* Data supplied *

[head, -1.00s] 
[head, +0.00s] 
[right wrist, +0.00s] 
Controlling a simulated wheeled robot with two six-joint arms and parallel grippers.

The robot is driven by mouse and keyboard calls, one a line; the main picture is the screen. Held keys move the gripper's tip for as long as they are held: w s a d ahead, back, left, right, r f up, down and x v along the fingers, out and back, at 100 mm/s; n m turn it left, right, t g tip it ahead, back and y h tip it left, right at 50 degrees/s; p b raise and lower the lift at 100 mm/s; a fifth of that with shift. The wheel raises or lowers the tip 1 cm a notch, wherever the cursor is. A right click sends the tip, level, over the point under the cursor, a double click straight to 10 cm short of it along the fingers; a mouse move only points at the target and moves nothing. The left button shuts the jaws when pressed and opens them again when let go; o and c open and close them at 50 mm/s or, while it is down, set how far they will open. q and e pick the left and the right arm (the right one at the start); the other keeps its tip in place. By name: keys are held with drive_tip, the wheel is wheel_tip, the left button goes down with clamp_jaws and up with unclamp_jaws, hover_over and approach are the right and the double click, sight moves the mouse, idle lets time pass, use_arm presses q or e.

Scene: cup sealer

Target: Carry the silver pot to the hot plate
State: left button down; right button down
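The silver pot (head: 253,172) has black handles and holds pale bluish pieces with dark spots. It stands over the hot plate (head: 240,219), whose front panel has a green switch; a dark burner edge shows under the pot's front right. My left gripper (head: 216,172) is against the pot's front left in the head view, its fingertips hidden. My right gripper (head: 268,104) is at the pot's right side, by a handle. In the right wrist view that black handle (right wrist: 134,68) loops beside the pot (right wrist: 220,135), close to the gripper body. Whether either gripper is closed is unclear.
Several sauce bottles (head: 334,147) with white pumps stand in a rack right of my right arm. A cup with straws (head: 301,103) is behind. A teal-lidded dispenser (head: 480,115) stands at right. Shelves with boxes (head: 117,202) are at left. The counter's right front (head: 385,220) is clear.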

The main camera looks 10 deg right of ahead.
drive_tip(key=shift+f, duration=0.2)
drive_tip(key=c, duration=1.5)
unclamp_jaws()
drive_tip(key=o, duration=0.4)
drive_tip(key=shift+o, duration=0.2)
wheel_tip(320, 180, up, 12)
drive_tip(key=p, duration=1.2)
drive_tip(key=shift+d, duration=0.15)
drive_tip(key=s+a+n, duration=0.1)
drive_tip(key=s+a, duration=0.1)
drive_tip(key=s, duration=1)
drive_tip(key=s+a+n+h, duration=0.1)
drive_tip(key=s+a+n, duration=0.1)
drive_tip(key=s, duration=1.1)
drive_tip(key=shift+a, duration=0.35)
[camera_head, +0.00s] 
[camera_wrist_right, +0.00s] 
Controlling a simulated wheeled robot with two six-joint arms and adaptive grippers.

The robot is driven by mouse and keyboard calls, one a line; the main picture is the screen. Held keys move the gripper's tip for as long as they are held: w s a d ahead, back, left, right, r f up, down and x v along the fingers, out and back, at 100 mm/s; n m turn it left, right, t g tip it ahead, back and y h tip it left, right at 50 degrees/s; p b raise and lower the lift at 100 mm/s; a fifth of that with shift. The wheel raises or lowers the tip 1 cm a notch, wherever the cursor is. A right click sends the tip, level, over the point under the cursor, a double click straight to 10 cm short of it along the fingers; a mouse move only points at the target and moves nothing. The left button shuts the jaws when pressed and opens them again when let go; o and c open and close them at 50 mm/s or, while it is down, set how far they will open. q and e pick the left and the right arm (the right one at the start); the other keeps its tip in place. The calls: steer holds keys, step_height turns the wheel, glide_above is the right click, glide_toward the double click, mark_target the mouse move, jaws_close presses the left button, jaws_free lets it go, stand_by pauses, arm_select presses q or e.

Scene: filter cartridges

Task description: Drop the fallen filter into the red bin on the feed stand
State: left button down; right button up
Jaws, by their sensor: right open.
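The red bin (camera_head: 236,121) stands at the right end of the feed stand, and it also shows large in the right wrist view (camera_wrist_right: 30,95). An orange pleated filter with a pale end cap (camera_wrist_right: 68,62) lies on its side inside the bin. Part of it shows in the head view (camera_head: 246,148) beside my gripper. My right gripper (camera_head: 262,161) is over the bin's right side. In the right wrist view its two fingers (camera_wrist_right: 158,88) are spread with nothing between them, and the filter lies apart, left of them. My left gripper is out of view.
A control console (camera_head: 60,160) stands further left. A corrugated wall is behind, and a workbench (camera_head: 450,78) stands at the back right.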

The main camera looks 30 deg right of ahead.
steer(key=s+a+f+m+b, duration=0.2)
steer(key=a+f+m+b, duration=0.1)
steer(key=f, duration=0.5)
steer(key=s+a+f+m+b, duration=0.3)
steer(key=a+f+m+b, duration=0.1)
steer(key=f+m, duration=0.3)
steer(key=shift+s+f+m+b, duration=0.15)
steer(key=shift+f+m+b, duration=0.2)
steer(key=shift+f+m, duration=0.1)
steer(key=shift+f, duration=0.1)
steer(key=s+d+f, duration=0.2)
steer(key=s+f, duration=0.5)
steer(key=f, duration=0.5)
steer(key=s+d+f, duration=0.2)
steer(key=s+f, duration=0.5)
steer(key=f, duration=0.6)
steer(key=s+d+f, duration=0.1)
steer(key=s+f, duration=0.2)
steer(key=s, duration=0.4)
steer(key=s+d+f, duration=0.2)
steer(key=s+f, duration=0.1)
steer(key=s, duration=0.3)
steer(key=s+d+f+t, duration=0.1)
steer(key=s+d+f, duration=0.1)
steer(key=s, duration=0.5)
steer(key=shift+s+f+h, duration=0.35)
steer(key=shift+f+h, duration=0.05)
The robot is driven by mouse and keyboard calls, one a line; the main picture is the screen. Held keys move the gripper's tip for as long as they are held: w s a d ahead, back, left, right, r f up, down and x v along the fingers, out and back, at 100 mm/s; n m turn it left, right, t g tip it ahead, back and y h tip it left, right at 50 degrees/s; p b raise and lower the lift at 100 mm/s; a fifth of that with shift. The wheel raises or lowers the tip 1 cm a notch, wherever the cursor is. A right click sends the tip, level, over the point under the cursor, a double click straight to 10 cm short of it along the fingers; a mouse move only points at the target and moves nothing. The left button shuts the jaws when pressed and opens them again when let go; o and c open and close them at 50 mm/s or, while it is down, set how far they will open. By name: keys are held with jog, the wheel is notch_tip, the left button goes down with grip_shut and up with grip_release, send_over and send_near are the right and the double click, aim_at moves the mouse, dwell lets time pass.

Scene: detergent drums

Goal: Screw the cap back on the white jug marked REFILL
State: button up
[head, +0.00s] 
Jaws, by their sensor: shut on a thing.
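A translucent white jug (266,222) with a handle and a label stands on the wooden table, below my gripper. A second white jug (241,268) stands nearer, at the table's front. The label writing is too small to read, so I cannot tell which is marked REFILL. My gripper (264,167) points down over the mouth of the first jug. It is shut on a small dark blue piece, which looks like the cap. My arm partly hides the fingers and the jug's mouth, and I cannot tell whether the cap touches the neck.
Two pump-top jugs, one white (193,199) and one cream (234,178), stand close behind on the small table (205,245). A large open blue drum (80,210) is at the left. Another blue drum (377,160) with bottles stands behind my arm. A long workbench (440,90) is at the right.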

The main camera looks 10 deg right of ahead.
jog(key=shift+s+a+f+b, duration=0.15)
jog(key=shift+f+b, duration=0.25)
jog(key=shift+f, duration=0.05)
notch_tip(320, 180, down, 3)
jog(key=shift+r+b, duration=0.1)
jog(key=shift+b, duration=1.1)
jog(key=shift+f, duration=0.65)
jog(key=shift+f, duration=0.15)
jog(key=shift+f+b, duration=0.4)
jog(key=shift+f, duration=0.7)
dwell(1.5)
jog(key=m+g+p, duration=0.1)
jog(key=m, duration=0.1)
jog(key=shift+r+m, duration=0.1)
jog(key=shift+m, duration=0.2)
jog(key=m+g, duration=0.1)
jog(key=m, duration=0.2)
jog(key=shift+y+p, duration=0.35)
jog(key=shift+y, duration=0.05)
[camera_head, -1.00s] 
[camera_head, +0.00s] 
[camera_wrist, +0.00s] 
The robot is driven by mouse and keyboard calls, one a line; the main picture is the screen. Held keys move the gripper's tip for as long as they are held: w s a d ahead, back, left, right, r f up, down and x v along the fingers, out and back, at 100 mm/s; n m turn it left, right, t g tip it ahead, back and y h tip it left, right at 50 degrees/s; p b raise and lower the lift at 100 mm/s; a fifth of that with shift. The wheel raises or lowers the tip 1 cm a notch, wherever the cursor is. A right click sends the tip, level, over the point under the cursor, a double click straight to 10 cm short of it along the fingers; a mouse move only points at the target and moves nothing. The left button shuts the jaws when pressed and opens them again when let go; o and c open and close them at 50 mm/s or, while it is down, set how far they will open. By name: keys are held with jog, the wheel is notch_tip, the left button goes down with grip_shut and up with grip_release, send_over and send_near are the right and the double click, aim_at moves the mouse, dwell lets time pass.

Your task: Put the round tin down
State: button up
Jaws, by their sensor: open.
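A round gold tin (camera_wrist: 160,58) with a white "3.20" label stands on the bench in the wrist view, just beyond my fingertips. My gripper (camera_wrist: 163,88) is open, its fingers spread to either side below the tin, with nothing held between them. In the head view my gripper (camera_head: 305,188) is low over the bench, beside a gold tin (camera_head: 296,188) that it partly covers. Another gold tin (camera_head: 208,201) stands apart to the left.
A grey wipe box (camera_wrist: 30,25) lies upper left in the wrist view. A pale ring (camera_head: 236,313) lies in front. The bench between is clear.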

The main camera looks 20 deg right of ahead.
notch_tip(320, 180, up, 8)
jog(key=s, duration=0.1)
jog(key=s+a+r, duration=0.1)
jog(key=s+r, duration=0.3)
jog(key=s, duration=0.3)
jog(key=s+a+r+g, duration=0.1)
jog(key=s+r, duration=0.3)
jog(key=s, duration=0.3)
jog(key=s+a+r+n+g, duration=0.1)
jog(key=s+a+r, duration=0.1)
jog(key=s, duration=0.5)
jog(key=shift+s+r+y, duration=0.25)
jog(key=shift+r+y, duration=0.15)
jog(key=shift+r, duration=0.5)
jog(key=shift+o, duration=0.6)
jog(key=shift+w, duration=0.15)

* Objective *
Of all the lines in the data above, state how many include "Controlling". Say only the number.

* The reply *
2